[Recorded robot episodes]
************

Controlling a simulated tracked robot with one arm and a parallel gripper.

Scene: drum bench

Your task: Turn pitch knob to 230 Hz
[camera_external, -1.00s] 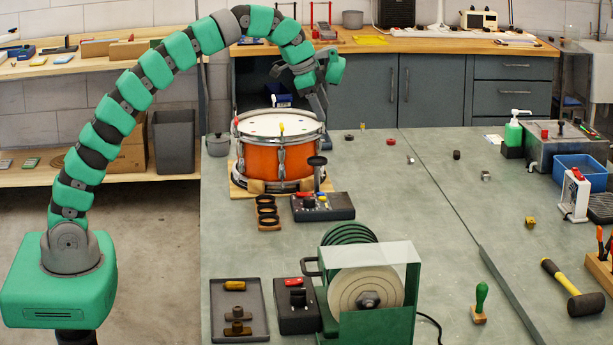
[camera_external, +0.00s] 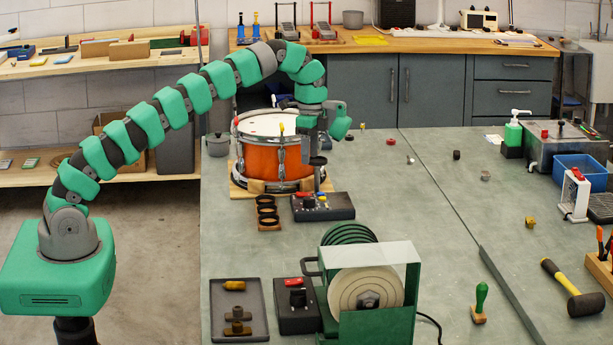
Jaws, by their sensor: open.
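My gripper (camera_external: 314,152) hangs pointing down at the right side of the orange drum (camera_external: 258,160), over the back of a small black control box (camera_external: 340,208). A black round-topped part on a thin post (camera_external: 317,161) stands at the box's back edge, right under my fingers; I cannot tell whether they touch it. The box top carries a red part (camera_external: 304,195), a blue part (camera_external: 321,198) and a dark knob-like part (camera_external: 309,203). No label or scale can be read, so I cannot tell which is the pitch knob or its setting. My gripper looks open and empty.
Black rings on a wooden rack (camera_external: 267,226) stand left of the box. A green grinder (camera_external: 380,325), another black box with a red part (camera_external: 298,318) and a tray (camera_external: 219,320) are in front. The bench right of the box is largely clear.

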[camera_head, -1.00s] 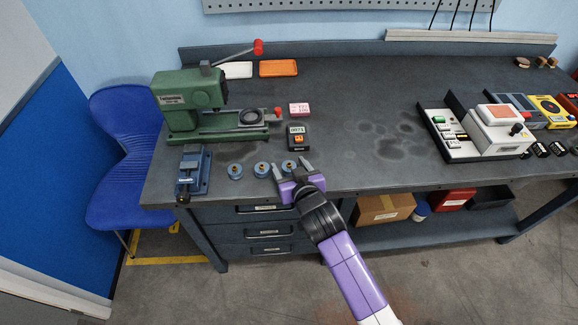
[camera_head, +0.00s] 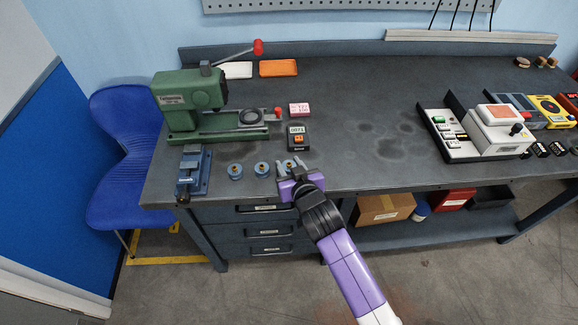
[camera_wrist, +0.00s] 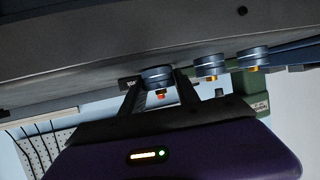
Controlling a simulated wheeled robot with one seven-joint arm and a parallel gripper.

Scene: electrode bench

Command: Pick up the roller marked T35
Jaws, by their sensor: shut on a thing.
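Three blue-grey rollers with brass centres stand in a row near the bench's front edge: a left roller (camera_head: 235,171), a middle roller (camera_head: 262,169) and a right roller (camera_head: 289,164). Their markings are too small to read, so I cannot tell which is T35. My gripper (camera_head: 290,167) is shut on the right roller, with one finger on each side of it. The wrist view shows the held roller (camera_wrist: 157,75) between the two dark fingers (camera_wrist: 158,92), with the middle roller (camera_wrist: 210,67) and left roller (camera_wrist: 252,56) beside it. I cannot tell whether the held roller is off the bench.
A blue vise (camera_head: 193,172) stands left of the rollers. A green press (camera_head: 190,103) is behind them. A small meter (camera_head: 298,137) and a pink-and-white box (camera_head: 299,109) lie behind the right roller.

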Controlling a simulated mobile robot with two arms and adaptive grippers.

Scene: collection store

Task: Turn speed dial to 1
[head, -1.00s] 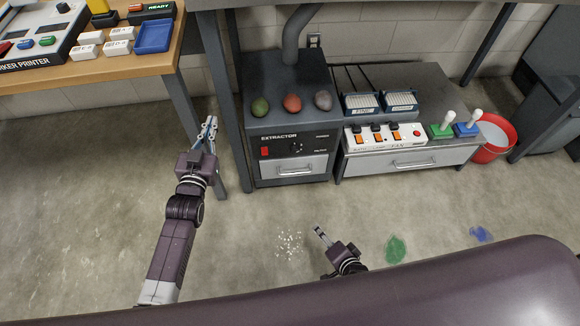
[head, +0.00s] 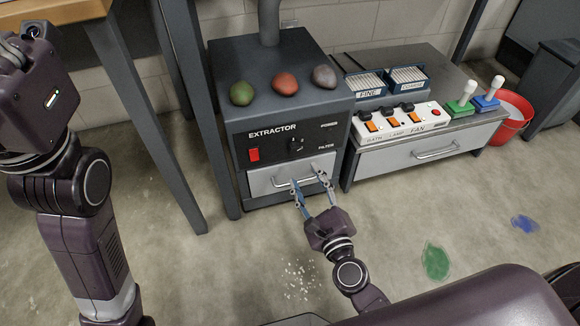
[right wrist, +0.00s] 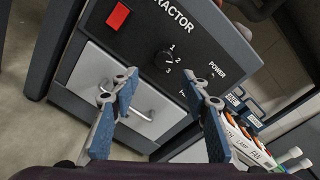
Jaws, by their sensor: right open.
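The speed dial (head: 296,145) is a small black knob on the black front panel of the extractor (head: 275,60). In the right wrist view the dial (right wrist: 163,58) has the numbers 1, 2 and 3 on its right side; which one it points at is too small to tell. My right gripper (head: 308,181) is open and empty, in front of the drawer and below the dial. In the right wrist view its fingers (right wrist: 165,86) stand apart on either side below the dial, not touching it. My left arm's hand (head: 40,85) is at the left edge; its fingertips cannot be made out.
A red switch (head: 253,154) is left of the dial. A drawer with a handle (head: 290,181) is under the panel. Three coloured lumps (head: 285,84) lie on top. A fan switch box (head: 398,122) stands to the right. A table leg (head: 150,120) stands at left.

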************

Objective -
Each line that contains the string "Controlling" counts once; report how many such lines the entries have, giving only the number.

Solution to this task -
3